### Your task
Give back, word for word, only the lines from the opening of the records through the one with "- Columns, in". Pictures stay out.

### Material provided
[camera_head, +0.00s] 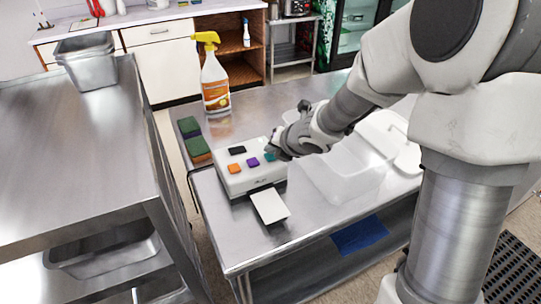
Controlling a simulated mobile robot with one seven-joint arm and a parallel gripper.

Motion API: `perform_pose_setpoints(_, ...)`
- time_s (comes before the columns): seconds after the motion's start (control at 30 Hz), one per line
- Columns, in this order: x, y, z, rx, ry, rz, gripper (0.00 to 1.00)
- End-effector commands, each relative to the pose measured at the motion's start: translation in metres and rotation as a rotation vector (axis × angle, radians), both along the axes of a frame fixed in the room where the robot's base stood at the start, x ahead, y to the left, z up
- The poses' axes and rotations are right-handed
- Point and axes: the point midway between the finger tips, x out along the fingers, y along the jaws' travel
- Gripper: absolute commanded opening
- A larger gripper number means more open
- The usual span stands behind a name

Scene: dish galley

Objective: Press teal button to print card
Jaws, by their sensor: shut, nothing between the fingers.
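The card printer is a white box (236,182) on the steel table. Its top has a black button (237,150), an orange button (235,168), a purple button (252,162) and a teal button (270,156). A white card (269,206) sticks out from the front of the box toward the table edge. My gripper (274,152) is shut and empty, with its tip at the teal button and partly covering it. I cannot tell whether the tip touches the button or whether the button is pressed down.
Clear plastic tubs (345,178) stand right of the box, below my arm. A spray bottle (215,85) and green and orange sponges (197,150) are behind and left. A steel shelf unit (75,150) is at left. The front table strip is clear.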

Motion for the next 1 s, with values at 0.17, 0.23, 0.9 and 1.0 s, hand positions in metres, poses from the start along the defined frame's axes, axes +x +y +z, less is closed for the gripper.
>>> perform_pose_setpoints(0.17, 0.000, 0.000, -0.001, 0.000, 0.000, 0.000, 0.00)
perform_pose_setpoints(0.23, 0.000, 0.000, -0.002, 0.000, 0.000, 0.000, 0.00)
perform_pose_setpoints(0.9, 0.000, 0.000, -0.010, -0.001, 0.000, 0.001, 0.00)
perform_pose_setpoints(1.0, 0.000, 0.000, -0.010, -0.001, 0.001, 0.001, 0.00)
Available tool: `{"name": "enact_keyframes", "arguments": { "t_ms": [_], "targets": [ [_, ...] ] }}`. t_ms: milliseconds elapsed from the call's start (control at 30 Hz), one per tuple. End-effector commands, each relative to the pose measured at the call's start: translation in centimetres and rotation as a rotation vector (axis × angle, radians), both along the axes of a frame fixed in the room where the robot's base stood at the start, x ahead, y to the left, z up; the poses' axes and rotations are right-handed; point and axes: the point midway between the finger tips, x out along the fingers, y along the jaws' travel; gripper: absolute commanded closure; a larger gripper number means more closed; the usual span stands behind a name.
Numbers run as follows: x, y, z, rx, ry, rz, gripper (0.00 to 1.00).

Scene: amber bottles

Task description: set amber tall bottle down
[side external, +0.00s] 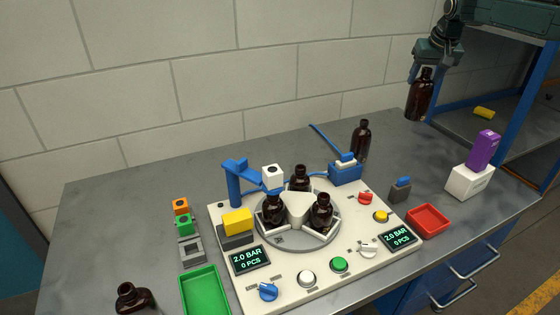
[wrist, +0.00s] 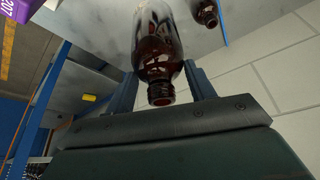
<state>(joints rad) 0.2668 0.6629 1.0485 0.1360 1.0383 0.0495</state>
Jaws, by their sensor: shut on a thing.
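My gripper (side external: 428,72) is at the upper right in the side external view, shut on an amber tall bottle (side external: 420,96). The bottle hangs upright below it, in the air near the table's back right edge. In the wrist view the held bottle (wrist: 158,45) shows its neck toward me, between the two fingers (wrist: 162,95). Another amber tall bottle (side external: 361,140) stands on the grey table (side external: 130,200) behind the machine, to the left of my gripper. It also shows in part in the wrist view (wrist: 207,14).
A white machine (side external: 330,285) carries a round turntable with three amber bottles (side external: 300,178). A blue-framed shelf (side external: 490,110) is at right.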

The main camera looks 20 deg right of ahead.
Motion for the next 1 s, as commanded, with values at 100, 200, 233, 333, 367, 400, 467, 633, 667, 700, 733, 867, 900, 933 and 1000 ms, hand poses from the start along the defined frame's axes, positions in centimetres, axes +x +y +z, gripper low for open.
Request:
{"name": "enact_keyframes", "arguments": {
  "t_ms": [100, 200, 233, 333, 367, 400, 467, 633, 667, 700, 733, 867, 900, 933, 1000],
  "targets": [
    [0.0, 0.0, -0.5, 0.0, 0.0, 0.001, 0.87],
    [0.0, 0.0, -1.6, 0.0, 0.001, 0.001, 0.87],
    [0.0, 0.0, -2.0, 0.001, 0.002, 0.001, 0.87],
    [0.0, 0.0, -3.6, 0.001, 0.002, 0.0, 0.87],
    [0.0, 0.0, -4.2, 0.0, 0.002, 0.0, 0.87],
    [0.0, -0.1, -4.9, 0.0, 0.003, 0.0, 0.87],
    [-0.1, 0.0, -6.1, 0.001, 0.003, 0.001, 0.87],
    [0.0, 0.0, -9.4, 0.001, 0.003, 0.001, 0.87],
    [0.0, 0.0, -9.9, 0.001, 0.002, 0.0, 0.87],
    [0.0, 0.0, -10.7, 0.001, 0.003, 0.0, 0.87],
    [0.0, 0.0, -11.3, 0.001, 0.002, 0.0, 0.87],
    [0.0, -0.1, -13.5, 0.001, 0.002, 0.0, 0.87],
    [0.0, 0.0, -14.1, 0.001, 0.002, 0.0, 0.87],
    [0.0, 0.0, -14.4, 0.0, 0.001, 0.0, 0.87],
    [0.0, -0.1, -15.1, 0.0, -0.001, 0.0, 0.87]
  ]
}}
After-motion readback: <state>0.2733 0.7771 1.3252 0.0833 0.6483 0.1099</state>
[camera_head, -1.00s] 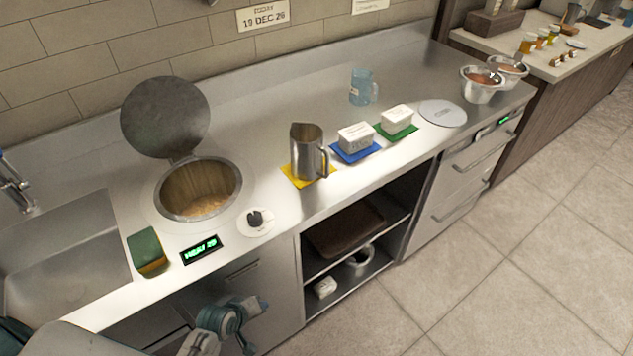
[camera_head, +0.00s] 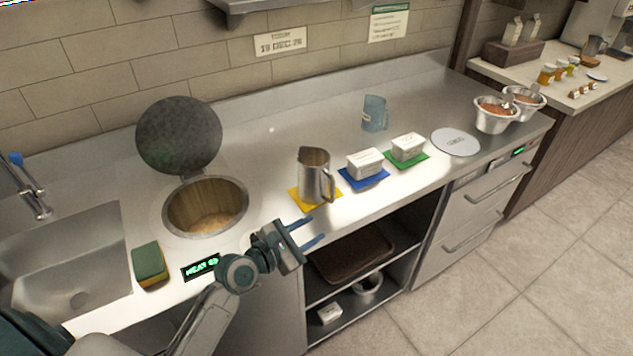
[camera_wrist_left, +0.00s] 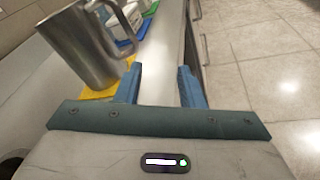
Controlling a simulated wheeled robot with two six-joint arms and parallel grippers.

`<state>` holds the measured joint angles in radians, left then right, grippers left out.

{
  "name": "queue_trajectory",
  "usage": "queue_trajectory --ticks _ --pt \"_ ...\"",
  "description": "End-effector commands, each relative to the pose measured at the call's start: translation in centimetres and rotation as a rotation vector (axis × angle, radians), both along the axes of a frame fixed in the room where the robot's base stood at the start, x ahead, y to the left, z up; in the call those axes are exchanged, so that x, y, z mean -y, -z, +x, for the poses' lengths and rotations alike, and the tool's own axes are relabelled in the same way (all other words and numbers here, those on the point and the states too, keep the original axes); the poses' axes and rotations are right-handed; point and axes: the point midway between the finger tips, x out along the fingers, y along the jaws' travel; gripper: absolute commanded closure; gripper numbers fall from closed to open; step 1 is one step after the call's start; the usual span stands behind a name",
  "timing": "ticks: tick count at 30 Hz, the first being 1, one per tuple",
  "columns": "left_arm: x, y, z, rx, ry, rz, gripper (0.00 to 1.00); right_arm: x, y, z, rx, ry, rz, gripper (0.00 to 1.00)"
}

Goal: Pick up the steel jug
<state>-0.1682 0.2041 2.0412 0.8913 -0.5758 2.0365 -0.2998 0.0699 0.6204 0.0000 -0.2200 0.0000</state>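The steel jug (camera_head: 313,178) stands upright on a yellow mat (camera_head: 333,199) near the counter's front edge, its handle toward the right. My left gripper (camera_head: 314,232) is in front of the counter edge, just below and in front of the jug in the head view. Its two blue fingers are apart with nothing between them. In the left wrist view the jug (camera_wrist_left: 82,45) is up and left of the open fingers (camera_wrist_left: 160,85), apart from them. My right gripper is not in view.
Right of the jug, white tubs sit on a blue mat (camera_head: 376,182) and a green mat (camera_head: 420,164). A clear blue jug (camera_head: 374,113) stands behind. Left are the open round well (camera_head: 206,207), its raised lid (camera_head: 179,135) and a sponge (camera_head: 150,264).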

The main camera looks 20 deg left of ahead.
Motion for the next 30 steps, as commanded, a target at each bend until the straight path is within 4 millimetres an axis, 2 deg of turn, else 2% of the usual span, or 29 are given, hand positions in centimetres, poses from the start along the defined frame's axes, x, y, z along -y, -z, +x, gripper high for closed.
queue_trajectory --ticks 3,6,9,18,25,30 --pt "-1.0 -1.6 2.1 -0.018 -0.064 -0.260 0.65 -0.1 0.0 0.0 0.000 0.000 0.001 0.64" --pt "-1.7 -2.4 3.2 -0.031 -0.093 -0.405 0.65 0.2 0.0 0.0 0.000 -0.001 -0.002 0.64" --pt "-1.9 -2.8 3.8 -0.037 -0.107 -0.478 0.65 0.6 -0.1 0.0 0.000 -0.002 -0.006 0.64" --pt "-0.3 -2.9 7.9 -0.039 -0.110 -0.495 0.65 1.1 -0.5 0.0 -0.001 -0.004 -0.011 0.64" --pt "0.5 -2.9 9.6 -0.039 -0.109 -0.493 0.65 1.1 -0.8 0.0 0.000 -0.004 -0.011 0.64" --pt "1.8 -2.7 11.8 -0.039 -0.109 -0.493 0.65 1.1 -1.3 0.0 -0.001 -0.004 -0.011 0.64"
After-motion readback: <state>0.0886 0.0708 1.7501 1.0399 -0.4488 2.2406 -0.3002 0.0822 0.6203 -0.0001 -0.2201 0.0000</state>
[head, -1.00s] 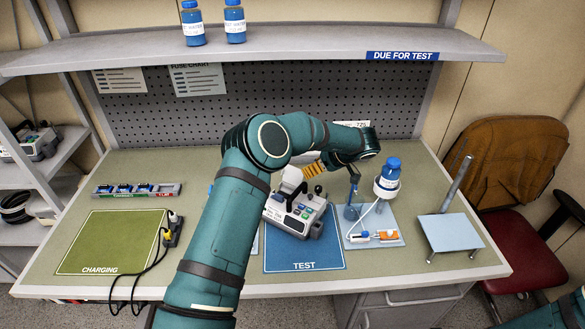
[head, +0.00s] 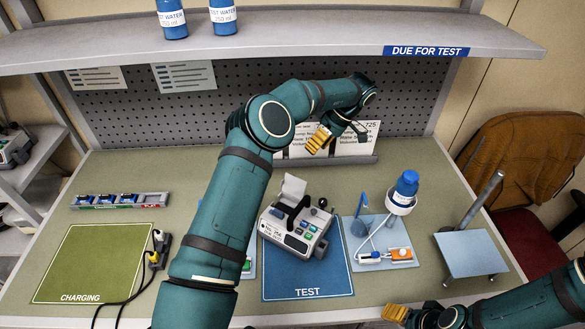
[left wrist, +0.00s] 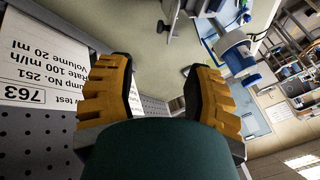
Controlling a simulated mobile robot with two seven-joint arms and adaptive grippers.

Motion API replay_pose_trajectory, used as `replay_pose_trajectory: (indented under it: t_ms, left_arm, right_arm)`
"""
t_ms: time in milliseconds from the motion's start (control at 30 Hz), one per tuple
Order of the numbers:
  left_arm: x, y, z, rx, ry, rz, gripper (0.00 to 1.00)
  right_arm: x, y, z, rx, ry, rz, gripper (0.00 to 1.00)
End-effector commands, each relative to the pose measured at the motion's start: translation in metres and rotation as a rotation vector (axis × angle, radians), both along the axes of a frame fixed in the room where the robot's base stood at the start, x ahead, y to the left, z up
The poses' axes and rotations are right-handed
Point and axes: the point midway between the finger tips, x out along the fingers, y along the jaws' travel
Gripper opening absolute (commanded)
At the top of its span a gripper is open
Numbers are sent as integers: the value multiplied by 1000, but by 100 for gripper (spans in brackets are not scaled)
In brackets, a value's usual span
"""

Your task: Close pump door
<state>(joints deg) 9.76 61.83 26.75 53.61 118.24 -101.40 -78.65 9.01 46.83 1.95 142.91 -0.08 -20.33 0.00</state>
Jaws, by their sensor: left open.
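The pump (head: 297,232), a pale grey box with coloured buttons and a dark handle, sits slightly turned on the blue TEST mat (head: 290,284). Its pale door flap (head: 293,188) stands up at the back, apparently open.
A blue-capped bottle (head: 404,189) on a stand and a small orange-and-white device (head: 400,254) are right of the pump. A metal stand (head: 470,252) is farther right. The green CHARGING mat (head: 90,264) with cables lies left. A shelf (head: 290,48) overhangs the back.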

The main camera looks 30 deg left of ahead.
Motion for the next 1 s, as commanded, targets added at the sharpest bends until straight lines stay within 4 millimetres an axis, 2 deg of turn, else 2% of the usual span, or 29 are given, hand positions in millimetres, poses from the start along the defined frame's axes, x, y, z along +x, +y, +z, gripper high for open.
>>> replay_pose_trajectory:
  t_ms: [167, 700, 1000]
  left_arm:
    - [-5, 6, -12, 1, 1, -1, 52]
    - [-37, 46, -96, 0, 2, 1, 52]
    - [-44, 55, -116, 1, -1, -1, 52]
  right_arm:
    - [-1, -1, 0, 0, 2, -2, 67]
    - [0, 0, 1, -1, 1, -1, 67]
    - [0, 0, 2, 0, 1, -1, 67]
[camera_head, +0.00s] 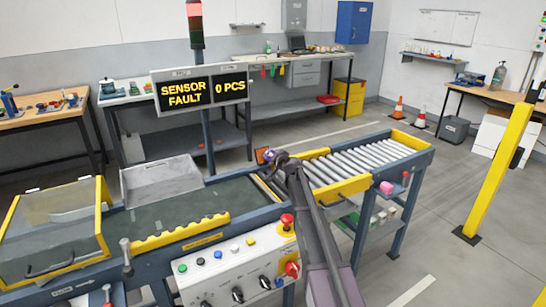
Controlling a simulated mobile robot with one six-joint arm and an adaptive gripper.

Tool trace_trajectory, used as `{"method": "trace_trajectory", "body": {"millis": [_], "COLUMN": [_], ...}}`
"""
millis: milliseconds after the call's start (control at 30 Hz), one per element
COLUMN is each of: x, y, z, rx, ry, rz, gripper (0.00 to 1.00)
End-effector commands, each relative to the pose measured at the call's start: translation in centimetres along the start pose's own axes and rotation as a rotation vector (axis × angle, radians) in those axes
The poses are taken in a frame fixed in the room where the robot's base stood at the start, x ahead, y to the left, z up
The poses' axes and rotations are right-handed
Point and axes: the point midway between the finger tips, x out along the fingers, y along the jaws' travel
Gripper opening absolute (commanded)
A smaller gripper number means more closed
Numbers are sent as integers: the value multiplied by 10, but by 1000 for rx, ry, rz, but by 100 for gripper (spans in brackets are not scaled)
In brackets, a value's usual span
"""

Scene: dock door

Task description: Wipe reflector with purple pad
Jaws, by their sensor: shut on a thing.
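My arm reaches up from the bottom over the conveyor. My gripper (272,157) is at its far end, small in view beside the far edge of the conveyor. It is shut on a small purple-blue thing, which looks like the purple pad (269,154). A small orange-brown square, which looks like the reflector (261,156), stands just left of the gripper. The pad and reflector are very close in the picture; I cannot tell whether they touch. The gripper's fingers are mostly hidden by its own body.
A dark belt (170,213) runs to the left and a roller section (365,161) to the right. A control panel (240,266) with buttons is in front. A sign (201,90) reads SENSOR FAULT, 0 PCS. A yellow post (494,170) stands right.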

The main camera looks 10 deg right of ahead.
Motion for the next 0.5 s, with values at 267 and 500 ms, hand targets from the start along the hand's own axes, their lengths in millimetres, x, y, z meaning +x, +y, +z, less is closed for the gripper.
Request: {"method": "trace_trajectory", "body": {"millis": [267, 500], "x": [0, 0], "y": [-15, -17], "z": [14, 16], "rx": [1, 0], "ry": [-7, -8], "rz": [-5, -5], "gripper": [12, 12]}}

### Response to the exercise
[camera_head, +0.00s] 
Controlling a simulated mobile robot with one seven-joint arm and a parallel gripper.

Motion API: `perform_pose_setpoints(_, ...)`
- time_s (comes before the columns): seconds after the motion's start (control at 30 Hz), one per line
- Columns, in this order: x, y, z, rx, ry, rz, gripper (0.00 to 1.00)

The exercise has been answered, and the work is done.